When the Obama presidency is studied in years to come, the president’s recent remarks in Roanoke, Va., may well come to be regarded as a defining moment.

Unlike the “bitter clingers” impromptu, the speech was not delivered behind closed doors. Nor was the president caught off guard as he was when he expressed a “spread the wealth” philosophy to Joe the Plumber.  This speech was pure Barack Obama.

President Barack Obama’s governing political philosophy is summed up in two sentences uttered in Roanoke:

“If you’ve been successful, you didn’t get there on your own. Somebody else made that happen.”

In the president’s view, that “somebody else” is government.

Rich Lowry has a must-read column today on this stunning take down of the self-made man or woman. Lowry writes:

The Obama theory of entrepreneurship is that behind every successful businessman, there is a successful government. Everyone is helpless without the state, the great protector, builder, and innovator. Everything is ultimately a collective enterprise. Individual initiative is only an ingredient in the more important work when “we do things together.”

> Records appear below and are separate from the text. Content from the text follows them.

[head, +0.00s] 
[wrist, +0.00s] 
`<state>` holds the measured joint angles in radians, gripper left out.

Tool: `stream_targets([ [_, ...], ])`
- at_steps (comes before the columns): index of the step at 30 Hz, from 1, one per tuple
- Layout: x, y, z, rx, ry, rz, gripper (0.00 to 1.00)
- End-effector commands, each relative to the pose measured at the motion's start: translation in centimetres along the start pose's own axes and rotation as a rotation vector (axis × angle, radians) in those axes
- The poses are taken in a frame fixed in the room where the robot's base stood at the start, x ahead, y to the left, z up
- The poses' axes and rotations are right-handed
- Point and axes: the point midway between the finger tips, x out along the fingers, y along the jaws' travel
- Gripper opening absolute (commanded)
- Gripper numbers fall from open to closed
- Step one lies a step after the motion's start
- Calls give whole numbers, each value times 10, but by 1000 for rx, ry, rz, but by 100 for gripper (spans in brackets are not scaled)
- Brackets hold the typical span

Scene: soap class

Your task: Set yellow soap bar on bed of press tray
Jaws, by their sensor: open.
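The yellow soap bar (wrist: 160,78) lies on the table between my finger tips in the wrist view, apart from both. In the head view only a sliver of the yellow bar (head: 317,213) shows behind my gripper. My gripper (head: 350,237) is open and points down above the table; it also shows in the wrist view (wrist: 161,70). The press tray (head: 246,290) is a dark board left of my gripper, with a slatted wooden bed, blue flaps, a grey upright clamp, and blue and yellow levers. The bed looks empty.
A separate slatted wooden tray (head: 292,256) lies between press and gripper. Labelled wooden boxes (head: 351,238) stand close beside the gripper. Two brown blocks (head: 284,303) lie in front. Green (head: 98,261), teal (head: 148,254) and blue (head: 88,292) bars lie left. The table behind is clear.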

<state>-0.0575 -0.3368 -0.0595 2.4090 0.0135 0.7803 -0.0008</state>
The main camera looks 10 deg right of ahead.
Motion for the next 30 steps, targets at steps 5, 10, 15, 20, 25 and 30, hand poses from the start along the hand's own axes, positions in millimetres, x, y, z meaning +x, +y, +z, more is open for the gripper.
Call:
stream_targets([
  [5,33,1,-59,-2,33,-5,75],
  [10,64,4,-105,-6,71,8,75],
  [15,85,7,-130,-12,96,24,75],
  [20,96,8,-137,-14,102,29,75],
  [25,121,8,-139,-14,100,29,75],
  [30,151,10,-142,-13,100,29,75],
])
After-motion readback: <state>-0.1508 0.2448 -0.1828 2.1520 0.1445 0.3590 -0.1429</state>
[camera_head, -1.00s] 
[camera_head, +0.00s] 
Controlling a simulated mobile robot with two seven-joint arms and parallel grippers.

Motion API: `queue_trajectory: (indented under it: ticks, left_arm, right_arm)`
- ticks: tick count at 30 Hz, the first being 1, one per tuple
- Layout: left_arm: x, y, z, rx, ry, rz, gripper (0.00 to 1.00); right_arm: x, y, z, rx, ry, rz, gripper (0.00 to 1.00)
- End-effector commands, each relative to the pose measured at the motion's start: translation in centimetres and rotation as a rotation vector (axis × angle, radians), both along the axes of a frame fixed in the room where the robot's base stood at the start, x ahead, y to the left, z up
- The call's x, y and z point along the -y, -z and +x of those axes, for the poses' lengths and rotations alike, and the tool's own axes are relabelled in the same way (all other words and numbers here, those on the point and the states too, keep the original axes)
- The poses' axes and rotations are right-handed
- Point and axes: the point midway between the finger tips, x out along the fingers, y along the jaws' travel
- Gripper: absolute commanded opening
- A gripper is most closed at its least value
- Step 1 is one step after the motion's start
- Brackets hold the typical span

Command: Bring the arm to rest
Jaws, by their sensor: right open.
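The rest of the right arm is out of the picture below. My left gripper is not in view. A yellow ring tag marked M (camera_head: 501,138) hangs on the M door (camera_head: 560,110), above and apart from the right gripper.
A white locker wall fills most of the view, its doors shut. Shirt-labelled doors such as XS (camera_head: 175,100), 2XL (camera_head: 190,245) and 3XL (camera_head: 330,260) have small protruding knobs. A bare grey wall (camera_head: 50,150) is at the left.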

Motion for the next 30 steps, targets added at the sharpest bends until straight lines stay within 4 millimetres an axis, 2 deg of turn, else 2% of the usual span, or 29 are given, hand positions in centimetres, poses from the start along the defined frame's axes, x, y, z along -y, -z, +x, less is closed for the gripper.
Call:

The Obama riff is a direct steal from Elizabeth Warren, the Democratic Senate candidate in Massachusetts who sent liberal hearts aflutter by throwing the same wet towel on the notion of individual success a few months ago. The Obama/Warren view is a warrant for socialization of the proceeds of success. Behind its faux sophistication is a faculty-lounge disdain for business, and all those who make more than tenured professors by excelling at it. Behind its smiley we’re-all-in-it-together façade is a frank demand: You owe us.

For that most American figure of the self-made man, exemplified most famously by Benjamin Franklin and Abraham Lincoln, President Obama wants to substitute the figure of the guy who happened to get lucky while not paying his fair share in taxes. What a dreary and pinched view of human endeavor. What a telling insight into his animating philosophy.

This is an administration that not only denigrates extraordinary success in business but seeks to stymie such success with taxes and regulations. And you can't say it's not working! Fewer and fewer people are able to get rich in Barack Obama's regulated economy.  

To understand why unemployment is at 8.2 percent (and in reality probably much higher), you need to look no farther than the Roanoke speech. The government is targeting success.

Lowry concludes:

Needless to say, no man is an island. We are a product of our families, schools, and churches. Without the liberty and rule of law that characterize America, entrepreneurship would indeed be impossible. Any successful American who is not a patriot is a rank ingrate.

But the president believes that among the highest expressions of patriotism are a 39.6 percent top individual tax rate and a 25 percent capital-gains rate.

There are few phrases that President Obama likes less than “on your own.” He considers it a lie when people think they’ve made it on their own, and he thinks that the most damning thing that can be said about the Republican vision is that it will leave people on their own. For him, “we’re in this together,” and the inspiring institution embodying that togetherness is none other than the Internal Revenue Service.